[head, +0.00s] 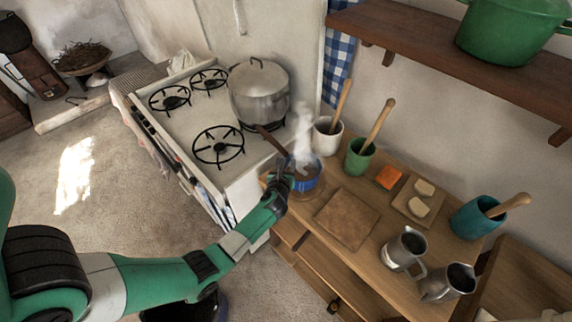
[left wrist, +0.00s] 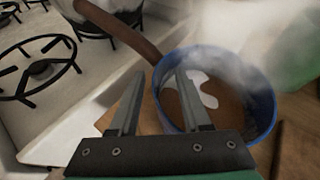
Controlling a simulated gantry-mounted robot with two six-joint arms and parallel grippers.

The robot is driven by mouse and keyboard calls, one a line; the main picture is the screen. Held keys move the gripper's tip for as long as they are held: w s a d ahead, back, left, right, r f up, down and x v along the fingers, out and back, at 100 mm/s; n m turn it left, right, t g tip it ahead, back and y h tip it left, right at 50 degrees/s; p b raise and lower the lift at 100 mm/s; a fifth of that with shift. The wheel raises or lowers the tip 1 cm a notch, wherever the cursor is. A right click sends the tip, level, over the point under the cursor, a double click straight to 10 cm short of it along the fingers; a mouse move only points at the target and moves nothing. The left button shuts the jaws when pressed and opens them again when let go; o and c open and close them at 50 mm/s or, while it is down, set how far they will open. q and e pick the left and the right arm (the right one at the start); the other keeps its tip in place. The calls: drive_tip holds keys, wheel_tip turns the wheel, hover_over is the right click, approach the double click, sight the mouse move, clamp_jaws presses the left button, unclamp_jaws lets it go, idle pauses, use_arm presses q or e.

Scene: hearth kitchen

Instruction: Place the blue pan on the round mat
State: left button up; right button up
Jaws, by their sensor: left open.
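The blue pan (head: 308,182) stands near the left end of the wooden counter, steaming, with brown and white contents. Its brown handle (head: 272,140) points up-left toward the stove. In the left wrist view, the pan's blue rim (left wrist: 272,115) lies ahead and to the right. My left gripper (head: 286,181) is open and empty at the pan's near left side. In the left wrist view its fingers (left wrist: 158,74) straddle the pan's left rim in the picture; I cannot tell whether they touch it. A flat brown mat (head: 347,219), square rather than round, lies right of the pan. My right gripper is out of view.
A stove (head: 180,125) with a lidded grey pot (head: 259,92) adjoins on the left. Behind the pan stand a white crock (head: 327,138) and a green crock (head: 359,160) with wooden utensils. Metal jugs (head: 404,250) stand to the right. The square mat is bare.

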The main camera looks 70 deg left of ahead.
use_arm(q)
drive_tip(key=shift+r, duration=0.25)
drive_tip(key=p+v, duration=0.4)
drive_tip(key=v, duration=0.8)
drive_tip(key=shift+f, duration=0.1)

────────────────────────────────────────

THE PROBLEM:
From the material given, work out how many lines hold the string "button"; state that number and nothing further.

COMPLETE RESPONSE:
2